Mais, dans sa réponse aux pharisiens, Jésus nous enseigne aussi cette autre vérité. Le lien conjugal n’est pas dans la rigidité ou dans le laisser-faire, car nos vies aujourd’hui comme hier sont faites de détours, d’échecs, de relèvements. Séparations parfois si douloureuses, mémoires si souvent blessées. Et Jésus ne se prononce pas ici sur cette souffrance. Il le fait ailleurs, dans d’autres pages d’évangile, en consolant, en relevant, en accueillant chaque vie meurtrie. Là est l’intention du Père, l’intention de ce Dieu qui veut inlassablement nous partager son Amour.

Aussi comme ces pharisiens, ne faisons pas du mariage et du divorce, une question d’école, de débat théologique, d’appartenance ou non à l’Eglise, mais considérons plutôt la situation des divorcés remariés, comme un appel à veiller sur ce fragile lien conjugal où l’homme et la femme sont invités à éprouver de quel amour Dieu nous aime. C’est la grâce du mariage, et cette grâce-là, la grâce de l’amour est toujours une responsabilité, car, vous le savez bien, aimer ne va jamais de soi, et rien, jamais, n’est gagné d’avance. Il y faut un intense, un incessant et toujours neuf investissement de soi. L’amour n’est pas un instinct, l’amour est un don, et un don plus obstiné, plus entêté que toutes les « bonnes raisons » qu’on lui oppose, parce qu’il prend sa source en Dieu, ce Dieu qui nous a donné un cœur justement pour aimer !

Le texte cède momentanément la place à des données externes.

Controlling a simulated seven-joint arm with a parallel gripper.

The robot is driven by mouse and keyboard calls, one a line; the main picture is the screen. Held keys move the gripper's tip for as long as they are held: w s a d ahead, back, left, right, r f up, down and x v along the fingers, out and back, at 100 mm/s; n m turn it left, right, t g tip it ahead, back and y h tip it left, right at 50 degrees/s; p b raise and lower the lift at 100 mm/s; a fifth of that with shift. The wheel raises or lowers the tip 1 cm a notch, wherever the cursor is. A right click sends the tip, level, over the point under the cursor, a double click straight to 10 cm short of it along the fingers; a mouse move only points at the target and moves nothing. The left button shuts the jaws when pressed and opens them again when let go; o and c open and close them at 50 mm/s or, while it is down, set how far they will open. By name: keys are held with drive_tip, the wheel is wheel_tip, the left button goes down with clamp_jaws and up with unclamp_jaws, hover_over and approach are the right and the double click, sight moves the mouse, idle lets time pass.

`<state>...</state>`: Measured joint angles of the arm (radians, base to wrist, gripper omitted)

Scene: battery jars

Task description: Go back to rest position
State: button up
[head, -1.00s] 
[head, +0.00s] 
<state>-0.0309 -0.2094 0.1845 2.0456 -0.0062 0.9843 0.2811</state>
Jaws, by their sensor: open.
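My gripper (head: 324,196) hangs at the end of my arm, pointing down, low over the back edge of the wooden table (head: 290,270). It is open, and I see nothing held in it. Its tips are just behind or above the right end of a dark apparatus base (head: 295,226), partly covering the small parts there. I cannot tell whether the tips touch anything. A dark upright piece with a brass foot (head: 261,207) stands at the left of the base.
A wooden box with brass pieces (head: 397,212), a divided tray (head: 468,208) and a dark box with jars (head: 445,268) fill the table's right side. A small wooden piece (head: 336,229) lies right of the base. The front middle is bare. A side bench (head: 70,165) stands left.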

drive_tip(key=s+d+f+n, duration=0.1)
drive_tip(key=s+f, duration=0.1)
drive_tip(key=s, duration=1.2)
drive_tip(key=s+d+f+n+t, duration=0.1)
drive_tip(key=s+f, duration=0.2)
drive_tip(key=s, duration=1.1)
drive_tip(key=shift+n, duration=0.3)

Voilà, au lieu de nous interroger encore sur le « permis et de défendu » , le Seigneur nous invite plutôt à revenir à la source, en acceptent de nous laisser interroger sur nos fragiles alliances humaines : sont-elles inspirées par cet amour de Dieu qui préfère toujours l’autre à soi-même ? Oui, vous les couples, quelle que soit votre histoire, n’oubliez jamais que l’important, dans le mariage, ce n’est pas tant de durer que de grandir, mais que pour grandir il faut durer aussi, c’est l’enjeu de la fidélité.

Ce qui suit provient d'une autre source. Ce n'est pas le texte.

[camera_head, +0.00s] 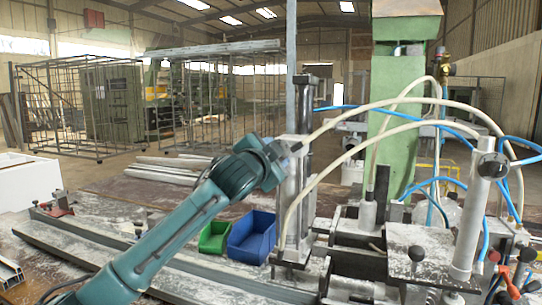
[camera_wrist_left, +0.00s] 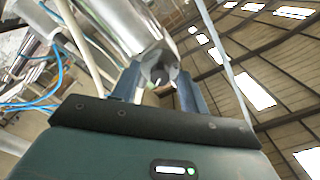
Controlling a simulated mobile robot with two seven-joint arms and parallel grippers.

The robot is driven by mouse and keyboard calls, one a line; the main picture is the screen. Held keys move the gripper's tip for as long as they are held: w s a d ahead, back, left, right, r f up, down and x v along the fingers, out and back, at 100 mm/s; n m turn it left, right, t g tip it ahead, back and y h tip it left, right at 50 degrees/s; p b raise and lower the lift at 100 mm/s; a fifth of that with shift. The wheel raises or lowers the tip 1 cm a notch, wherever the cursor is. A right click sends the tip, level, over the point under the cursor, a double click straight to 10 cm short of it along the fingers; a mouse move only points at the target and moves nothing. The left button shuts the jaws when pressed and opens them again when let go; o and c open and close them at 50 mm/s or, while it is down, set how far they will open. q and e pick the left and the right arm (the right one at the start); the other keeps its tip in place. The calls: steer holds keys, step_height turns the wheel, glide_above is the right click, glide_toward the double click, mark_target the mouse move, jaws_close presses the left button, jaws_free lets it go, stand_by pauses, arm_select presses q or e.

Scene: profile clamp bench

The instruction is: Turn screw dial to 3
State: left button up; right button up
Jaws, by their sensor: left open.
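My left arm, teal, reaches up from the lower left in the head view. Its gripper (camera_head: 292,148) is at the upper part of an upright metal clamp cylinder (camera_head: 294,195). In the left wrist view the two blue-grey fingers of the gripper (camera_wrist_left: 158,90) are open, one on each side of a small dark knob with a white mark (camera_wrist_left: 158,77), which looks like the screw dial. The knob sits at the end of a shiny metal cylinder (camera_wrist_left: 128,25). I cannot tell whether the fingers touch it. No dial numbers are readable, and the head view hides the dial behind the gripper.
A blue bin (camera_head: 252,238) and a green bin (camera_head: 214,237) stand left of the cylinder. Cream hoses (camera_head: 400,104) and blue hoses (camera_head: 520,143) loop to the right. A grey post (camera_head: 468,225) with a black knob stands at right. Long metal profiles (camera_head: 100,245) lie at left.

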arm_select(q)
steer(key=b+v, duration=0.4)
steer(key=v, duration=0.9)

Et vous les couples en difficulté, que vous dire, sinon que le Seigneur vous aime, qu’il est fidèle, qu’il est un Père et non un juge. Je souhaite que vous ne soyez pas victimes de nos jugements, véritables fardeaux de plus sur vos épaules, mais que vous puissiez compter sur nos alliances humaines reflets de la fidélité de Dieu pour notre humanité malmenée.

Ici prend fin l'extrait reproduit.